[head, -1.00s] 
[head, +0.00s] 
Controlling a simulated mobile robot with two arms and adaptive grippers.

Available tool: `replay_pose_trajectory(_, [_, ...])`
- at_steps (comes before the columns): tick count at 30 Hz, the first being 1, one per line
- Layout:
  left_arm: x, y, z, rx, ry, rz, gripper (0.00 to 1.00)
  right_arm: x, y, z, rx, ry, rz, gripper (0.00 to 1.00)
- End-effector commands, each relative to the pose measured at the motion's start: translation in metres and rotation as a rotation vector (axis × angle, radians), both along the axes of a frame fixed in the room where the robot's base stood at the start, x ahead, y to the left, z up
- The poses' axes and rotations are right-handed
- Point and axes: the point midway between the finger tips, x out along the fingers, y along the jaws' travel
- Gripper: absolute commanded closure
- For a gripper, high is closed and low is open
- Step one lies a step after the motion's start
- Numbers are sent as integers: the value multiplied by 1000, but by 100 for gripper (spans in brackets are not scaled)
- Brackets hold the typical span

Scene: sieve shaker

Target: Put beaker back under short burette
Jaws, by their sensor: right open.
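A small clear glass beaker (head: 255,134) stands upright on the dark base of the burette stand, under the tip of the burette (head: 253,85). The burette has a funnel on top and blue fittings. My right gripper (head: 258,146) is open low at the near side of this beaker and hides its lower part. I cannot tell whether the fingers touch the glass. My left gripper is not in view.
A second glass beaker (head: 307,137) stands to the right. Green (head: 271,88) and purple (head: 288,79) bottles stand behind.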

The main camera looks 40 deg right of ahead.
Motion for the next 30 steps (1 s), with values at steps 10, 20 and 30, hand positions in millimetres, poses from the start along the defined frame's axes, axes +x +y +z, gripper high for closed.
____
## [Exercise goal]
Using the material above, report each line where "axes" occurs.

## [Answer in full]
- End-effector commands, each relative to the pose measured at the motion's start: translation in metres and rotation as a rotation vector (axis × angle, radians), both along the axes of a frame fixed in the room where the robot's base stood at the start, x ahead, y to the left, z up
- The poses' axes and rotations are right-handed
- Point and axes: the point midway between the finger tips, x out along the fingers, y along the jaws' travel
Motion for the next 30 steps (1 s), with values at steps 10, 20 and 30, hand positions in millimetres, poses from the start along the defined frame's axes, axes +x +y +z, gripper high for closed.

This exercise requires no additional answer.